Former Minister of Defense and IDF Chief of Staff Benny Gantz currently leads the opposition “Blue and White Party” in the Knesset. And he has been one of the most vocal critics of the judicial reform plan. But even he feels that the refusal to perform military service in protest goes too far.
“I call on military men and regulars,” said Gantz, “continue to serve, show up under any conditions. To defend this country with protests and to defend it with sorties. Don’t give in to reluctance, with all the pain.”
Another former IDF general and a member of Gantz’s party, Knesset member Gadi Eizenkot, issued a similar statement.
“The IDF is the only body whose mission is to ensure the existence of the State of Israel,” he said. “Without the IDF there is no existence for the State of Israel. We must keep it out of the important and just struggle.”

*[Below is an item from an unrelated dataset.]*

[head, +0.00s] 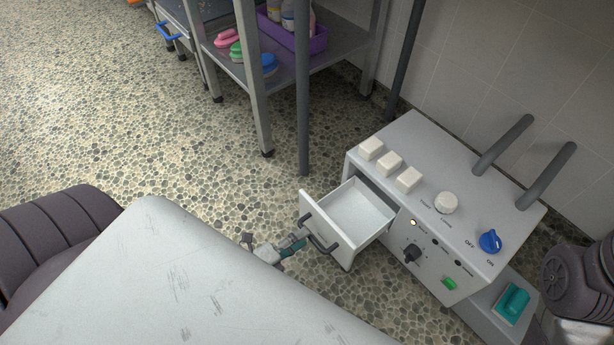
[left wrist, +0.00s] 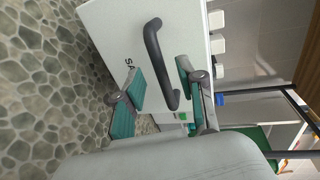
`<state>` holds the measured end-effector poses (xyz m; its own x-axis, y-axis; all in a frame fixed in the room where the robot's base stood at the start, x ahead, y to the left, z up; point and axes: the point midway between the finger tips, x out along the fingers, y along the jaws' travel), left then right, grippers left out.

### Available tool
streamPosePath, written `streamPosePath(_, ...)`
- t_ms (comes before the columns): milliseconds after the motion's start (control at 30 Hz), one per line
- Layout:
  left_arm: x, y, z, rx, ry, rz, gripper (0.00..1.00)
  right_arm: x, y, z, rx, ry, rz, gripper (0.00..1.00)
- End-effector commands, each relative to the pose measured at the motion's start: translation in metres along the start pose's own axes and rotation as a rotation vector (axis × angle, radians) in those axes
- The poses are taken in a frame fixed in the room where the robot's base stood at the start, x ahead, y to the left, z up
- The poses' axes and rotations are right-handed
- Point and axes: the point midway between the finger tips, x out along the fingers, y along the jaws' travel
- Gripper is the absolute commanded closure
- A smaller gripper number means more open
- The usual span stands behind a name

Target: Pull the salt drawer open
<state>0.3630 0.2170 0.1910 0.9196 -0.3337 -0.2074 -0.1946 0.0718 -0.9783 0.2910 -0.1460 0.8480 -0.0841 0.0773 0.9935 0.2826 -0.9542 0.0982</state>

If the pilots go through with their plan it could have devastating societal consequences in Israel and here is why. Part of the criticism of the judicial reforms is that it would strip the Israeli courts’ ability to stop ultra-orthodox political parties from passing laws that would increase their authority in the country over public behavior, including pushing through dress codes in public places and so forth. And the people from this community do not serve in the military, shunning service to spend years studying in yeshivot – Tora academies. These parties could be able to pass new laws granting their people full exemptions from military service without fear that the courts would strike down such a law.
When IDF personnel – especially IAF pilots – say they will refuse service – it could serve as a shock to many of the more moderate members of Prime Minister Netanyahu’s own Likud Party. More people would refuse to serve as long as the ultra-orthodox do not, and have such authority over the lives of the people who do. And motivation to serve in any special forces unit that is served by volunteers alone – like the air force – will diminish and the defense of the nation will suffer.
Supporters of Netanyahu’s government and the judicial reforms will counter, of course, that this is unacceptable and tantamount to treason. But the opposition has also accused the government of betraying Israel’s democratic principles by pushing through the reforms.